Si fa sempre un gran parlare di esperti, specialmente in
questi ultimi tempi. Voce agli esperti per risolvere i problemi, serve
l’esperto in materia che ci illumini la via, l’esperto sa che cosa è giusto
fare, lasciamo a lui l’ardua sentenza.
Io credo che se ci troviamo in una situazione di crisi
strutturale è proprio perché abbiamo delegato le nostre vite ai super esperti,
ai tecnici in materia, che tutto sanno e tutto hanno visto nel loro settore di
interesse. L’esserci affidati alla superspecializzazione degli esperti ci ha
condotto a una crisi di identità, prima ancora che a una vera e propria crisi
culturale. Il super-sistema mondiale è governato da menti eccelse, con
strumenti super potenziati che solo loro sono in grado di capire e di gestire,
dobbiamo fidarci e affidarci, loro sanno dove mettere le mani, sanno che cosa
fare in ogni situazione. L’esperto è riconosciuto, in quanto tale, da tutta la
società, si può non essere forse d’accordo con lui, si può persino odiarlo e
ripudiarlo, ma non si può disconoscere il suo stato di esperto perché il
sistema lo ha generato e lo dovrà custodire per la sua sopravvivenza.
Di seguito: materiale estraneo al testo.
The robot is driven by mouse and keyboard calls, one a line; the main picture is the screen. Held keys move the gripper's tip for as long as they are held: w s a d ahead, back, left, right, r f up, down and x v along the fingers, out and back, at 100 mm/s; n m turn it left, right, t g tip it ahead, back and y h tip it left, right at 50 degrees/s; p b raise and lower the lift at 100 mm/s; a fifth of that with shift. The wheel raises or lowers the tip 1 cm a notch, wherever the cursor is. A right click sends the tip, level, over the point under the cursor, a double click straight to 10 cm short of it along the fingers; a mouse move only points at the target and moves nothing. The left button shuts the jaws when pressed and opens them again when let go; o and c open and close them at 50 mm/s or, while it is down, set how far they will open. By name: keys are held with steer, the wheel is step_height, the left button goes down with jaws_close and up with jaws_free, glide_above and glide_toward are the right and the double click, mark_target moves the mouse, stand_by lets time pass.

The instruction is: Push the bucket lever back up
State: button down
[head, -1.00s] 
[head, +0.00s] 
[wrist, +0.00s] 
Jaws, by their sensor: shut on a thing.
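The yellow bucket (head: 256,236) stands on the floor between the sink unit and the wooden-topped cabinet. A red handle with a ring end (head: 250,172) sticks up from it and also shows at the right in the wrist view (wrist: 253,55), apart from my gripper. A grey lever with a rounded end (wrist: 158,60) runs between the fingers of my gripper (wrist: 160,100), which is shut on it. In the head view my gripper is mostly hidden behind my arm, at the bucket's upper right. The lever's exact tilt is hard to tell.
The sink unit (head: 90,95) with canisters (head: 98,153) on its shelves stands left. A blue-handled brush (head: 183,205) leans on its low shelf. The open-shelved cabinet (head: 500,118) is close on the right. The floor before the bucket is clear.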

Dall’altra parte ci sono, in antitesi, i tuttologi che tutto
sanno e tutto hanno visto, non in una specifica materia, ma in tutte quante. Sanno
tutto di tutto e pretendono di dare la loro sentenza su qualsiasi argomento si
vada trattando. Sono gli esperti di tutto, come dire di nulla. Il mondo né è
pieno, basta guardarsi attorno con un po’ di curiosità per scoprirne uno in
ogni ambiente, uno in ogni circostanza. I cultori di tuttologia stanno
aumentando e quando due di loro si incontrano hanno solo due scelte: essere
d’accordo praticamente su tutto lo scibile, o farsi guerra sulla minima
sciocchezza.
Sia che si parli di tuttologi o di esperti l’aspetto che
salta agli occhi è la spiccata tendenza all’arroganza e all’egocentrismo, entrambi
aspetti che nel buddismo hanno a che fare con il mondo di collera e il mondo di
apprendimento, intimamente connessi tra di loro. Questa condizione vitale
influenza le nostre esistenze in modo pesante, impendendo una creazione di
valore che riguardi la felicità e il benessere di tutti, favorendo invece il
degrado e l’antagonismo.
Il modo per superare l’egemonia dell’esperto e l’invadenza
del tuttologo è quello di riscoprire un termine squisito ed esplicito come
quello di umiltà. Il concetto di
umiltà oggi, assieme ad altri come per esempio il termine sobrietà, è stato
affossato negativamente paragonandolo ai concetti di sottomissione,
insicurezza, debolezza. Abbiamo bisogno di ricostruire culturalmente la visione
dell’umiltà: non come mancanza di forza, e quindi come condiscendenza,
tutt’altro come grande energia interiore e
determinazione, uno stato in cui sperimentare la gioia dell’assenza di
conflittualità interiore e di conseguenza esteriore.
Questo passaggio spirituale indispensabile ci permetterà di occuparci
delle nostre vite: che sia la politica, che sia l’economia, che sia la salute,
l’arte, la cultura, la letteratura, la tecnica. Smettendo di dare la nostra
delega cieca all’esperto di turno, torneremo a decidere il nostro presente e il
nostro futuro, superando il conflitto e la separazione.